Thermal imaging sight LION AN on a lead-scandium tantalate (PST) grid with 256×128 pixels manufactured by GEC-Marconi Sensors. Operating wavelength is 8-13 μm, optical system magnification is x3, field of view is 10×5 degrees. Vehicle detection range is 2 km, recognition is 700 m, identification is 350 m. The image is formed on a cathode-ray tube in the sight's eyepiece. The sight weighs 2 kg, its dimensions are 10x20x24 cm, and its power consumption is 7 W. Power supply is from six lithium batteries for 10 hours or from standard alkaline batteries for 2 hours. The noise of the operating device is not audible at a distance of 2 m from it.
The development of uncooled focal plane array thermal imaging cameras will undoubtedly expand market opportunities. However, it should be noted that cooled thermal imagers continue to be the most effective in a number of military and civilian applications, since uncooled devices cannot provide the necessary sensitivity, resolution, and response time for a number of tasks.

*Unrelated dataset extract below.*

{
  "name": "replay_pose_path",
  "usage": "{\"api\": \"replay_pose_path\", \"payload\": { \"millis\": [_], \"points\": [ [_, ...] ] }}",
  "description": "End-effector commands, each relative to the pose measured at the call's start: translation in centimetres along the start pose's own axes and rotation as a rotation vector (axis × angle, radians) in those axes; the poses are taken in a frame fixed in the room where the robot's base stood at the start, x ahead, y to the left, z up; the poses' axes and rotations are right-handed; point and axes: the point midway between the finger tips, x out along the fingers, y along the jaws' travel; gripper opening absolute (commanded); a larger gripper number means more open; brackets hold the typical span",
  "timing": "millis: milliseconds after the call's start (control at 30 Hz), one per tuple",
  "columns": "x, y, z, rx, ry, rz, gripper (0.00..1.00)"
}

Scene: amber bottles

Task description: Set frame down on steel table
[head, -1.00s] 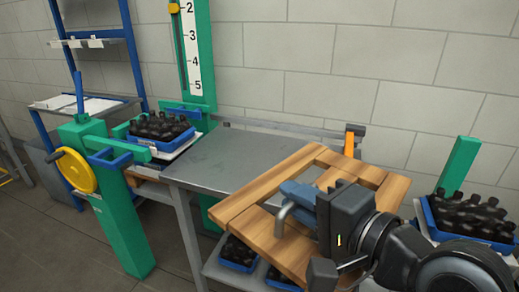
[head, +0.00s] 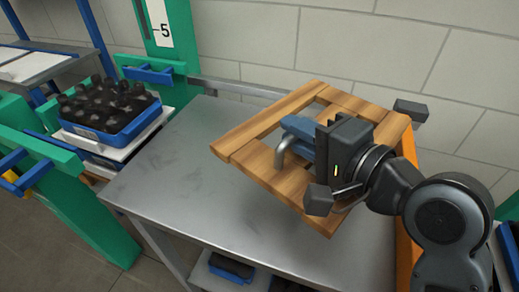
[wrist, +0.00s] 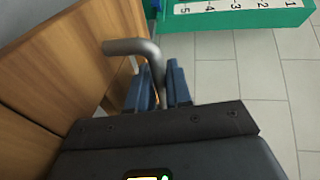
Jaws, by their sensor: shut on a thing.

For example, surveillance reconnaissance and forward-looking aircraft systems typically use long-focus optics, which are not compatible with uncooled thermal imaging systems today. Cooled InSb and HgCdTe cameras are capable of operating with f/4 aperture optics. They use smaller, less expensive optics than those required for uncooled cameras.
Work is currently underway to improve the performance of uncooled systems, and the differences in operating parameters between the two classes will narrow in the coming years. The advent of uncooled technology represents a major step forward in reducing the cost and complexity of thermal imaging systems, but the current price of optical assemblies, especially those made of germanium, will continue to be a major obstacle to reducing the cost of both cooled and uncooled thermal imaging surveillance devices. Thus, any significant reduction in the cost of thermal imaging equipment will be associated primarily with the development of new optical systems.